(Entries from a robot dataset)
(begin)
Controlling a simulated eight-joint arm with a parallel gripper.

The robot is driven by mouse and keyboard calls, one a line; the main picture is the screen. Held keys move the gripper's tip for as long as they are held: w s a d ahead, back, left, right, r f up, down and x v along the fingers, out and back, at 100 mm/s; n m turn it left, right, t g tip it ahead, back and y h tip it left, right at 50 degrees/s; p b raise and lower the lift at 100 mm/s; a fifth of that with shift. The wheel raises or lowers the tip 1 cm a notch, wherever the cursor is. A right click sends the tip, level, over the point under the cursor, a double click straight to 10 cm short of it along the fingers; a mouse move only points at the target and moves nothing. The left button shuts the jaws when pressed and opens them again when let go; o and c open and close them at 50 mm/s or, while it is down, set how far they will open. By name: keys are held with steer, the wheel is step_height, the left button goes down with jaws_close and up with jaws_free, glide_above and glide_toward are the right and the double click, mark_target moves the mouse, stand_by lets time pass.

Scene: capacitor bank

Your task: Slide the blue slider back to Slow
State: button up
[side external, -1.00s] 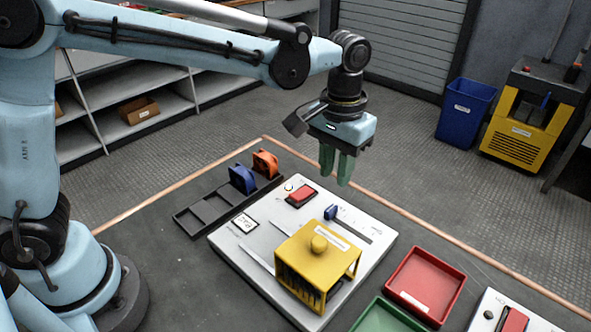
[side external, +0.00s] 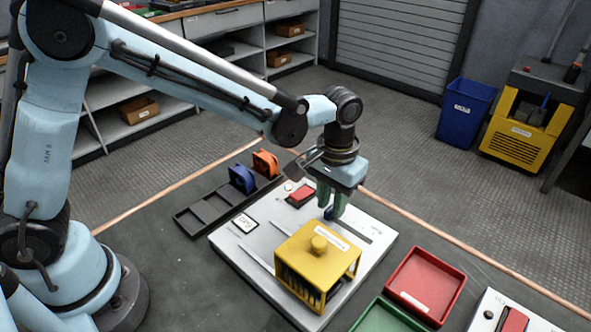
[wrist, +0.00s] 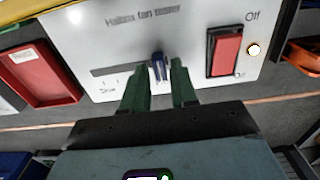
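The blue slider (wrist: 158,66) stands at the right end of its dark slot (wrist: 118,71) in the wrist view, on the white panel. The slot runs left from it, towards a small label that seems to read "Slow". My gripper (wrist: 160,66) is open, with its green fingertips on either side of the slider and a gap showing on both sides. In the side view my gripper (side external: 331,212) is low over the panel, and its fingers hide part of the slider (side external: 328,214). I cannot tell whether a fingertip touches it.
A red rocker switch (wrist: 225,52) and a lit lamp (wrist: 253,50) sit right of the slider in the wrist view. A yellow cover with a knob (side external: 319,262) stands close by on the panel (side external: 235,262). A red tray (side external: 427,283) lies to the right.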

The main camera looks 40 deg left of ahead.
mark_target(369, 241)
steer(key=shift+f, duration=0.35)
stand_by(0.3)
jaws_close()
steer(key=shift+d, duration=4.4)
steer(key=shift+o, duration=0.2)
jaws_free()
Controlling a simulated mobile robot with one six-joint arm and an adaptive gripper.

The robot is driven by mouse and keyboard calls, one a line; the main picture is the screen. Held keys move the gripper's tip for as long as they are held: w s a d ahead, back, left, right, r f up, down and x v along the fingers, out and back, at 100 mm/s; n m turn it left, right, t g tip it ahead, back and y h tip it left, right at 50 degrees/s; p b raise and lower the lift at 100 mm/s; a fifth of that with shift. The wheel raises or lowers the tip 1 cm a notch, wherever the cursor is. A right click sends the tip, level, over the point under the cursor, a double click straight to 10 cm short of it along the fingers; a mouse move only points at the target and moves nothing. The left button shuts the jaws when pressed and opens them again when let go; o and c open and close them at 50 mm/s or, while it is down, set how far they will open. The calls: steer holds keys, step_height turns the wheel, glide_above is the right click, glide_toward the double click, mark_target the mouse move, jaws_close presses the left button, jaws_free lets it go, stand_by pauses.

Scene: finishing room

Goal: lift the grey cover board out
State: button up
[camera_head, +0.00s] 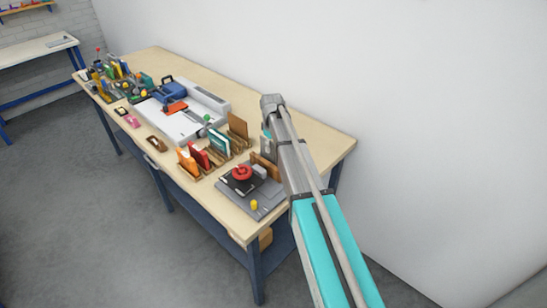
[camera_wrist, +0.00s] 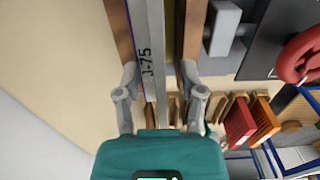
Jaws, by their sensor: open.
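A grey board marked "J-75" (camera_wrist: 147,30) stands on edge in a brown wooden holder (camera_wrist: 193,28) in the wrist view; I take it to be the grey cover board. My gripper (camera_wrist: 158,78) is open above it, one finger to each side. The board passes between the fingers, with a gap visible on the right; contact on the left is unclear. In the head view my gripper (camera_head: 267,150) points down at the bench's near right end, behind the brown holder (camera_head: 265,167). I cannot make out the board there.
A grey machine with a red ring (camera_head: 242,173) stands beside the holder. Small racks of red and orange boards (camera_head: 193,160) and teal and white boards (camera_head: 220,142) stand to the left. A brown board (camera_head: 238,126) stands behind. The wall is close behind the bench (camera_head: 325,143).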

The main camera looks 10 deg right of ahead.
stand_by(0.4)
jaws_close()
(end)
(begin)
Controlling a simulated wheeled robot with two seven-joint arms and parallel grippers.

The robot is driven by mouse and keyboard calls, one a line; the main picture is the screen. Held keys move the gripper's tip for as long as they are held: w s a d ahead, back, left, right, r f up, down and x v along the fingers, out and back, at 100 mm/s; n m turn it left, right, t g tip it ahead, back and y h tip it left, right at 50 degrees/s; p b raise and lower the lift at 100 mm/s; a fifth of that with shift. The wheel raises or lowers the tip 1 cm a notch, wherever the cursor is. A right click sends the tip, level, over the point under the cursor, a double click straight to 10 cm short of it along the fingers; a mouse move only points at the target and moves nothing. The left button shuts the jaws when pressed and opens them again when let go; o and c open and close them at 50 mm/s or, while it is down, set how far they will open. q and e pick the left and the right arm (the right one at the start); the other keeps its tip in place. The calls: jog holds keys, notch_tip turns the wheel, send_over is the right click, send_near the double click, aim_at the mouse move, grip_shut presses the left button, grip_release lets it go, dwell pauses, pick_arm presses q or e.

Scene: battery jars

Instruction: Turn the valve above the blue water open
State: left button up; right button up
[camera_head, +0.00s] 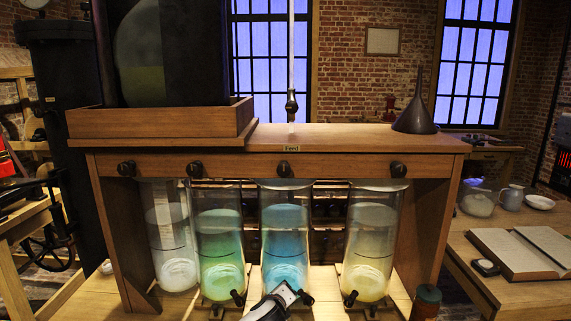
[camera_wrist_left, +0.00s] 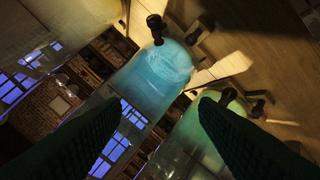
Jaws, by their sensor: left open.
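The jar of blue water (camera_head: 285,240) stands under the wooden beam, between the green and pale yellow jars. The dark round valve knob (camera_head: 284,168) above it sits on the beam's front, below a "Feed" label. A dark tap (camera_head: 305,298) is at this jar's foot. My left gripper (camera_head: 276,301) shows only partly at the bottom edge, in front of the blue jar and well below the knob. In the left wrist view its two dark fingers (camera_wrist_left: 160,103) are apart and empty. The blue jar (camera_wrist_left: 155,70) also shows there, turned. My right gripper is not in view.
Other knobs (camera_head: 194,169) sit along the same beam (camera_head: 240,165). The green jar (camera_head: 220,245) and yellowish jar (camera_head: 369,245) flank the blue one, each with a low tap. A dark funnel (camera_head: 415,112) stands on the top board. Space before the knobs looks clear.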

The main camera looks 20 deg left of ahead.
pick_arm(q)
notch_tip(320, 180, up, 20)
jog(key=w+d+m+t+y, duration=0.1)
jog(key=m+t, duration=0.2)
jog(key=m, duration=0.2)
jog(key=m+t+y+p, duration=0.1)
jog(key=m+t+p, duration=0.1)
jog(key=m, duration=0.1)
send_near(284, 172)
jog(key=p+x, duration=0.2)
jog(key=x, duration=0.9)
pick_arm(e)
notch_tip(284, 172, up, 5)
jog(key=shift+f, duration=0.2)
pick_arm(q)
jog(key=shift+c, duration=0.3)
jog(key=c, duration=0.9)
(end)
(begin)
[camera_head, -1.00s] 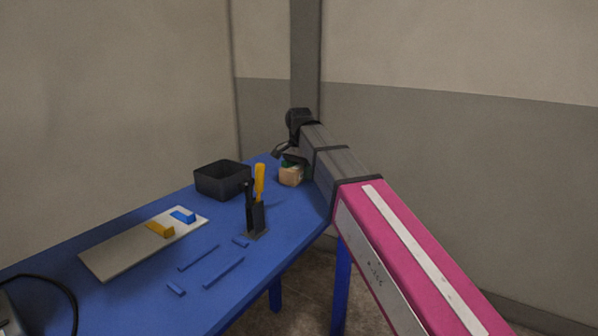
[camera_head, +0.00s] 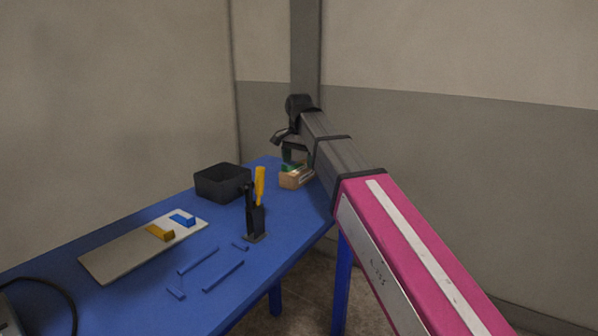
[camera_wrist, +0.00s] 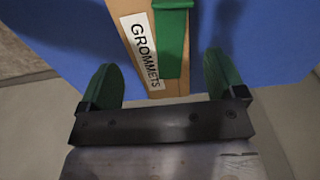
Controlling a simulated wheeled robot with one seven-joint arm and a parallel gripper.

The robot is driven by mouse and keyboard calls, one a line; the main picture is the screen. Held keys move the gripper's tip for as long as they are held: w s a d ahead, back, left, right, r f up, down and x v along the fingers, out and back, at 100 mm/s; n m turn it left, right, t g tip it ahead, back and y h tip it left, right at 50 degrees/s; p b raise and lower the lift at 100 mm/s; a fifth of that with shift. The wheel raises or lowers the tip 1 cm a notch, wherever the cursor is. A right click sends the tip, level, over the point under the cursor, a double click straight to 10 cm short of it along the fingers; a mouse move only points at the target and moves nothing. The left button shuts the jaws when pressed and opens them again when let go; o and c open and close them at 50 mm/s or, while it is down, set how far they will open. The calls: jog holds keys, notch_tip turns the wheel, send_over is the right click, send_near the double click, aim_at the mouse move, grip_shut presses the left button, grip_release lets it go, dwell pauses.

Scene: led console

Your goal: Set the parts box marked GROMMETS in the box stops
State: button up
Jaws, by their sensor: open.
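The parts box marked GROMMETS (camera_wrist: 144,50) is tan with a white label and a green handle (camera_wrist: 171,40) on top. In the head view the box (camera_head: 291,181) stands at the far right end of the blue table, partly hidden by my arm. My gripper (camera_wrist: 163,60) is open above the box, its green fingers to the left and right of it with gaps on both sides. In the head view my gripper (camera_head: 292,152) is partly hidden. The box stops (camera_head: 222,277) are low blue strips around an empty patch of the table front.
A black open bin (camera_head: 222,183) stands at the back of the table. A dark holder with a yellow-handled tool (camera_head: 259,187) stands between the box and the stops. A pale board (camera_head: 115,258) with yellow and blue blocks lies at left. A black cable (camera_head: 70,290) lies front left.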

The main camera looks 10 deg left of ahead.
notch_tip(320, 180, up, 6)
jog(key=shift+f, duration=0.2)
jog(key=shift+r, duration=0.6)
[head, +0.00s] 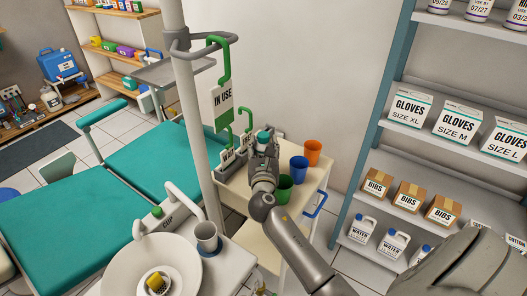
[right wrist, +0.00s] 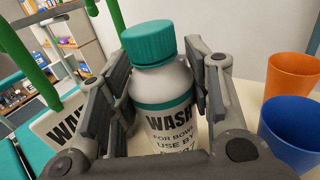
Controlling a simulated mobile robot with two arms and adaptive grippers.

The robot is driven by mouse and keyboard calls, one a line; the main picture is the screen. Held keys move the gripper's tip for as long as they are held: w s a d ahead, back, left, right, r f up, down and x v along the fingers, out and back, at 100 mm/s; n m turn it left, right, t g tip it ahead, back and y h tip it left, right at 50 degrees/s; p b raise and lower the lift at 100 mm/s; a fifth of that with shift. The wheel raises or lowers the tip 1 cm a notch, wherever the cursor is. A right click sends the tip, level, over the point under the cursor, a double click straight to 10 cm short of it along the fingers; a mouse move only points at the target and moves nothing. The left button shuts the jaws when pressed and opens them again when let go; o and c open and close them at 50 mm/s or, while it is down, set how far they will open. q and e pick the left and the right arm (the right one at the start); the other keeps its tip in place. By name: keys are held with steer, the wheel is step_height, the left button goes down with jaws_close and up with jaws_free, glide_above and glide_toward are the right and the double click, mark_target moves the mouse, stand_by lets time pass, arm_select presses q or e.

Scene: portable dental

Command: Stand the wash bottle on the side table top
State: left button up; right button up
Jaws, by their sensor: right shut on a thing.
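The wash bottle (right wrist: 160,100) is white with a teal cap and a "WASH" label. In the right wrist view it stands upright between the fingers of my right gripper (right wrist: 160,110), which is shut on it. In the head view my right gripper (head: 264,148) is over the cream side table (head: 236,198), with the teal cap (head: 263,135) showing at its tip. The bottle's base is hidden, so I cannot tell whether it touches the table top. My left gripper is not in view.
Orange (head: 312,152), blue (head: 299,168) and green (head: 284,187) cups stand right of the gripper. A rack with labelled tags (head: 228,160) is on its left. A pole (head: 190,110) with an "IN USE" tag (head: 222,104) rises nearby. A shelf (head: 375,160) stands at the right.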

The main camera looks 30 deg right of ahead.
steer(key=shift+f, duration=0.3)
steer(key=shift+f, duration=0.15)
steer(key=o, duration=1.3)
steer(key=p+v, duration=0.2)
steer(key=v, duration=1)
(end)
What is asked: From the entries above, copy out every line where the string "Scene" appears.

Correct output:
Scene: capacitor bank
Scene: finishing room
Scene: battery jars
Scene: led console
Scene: portable dental

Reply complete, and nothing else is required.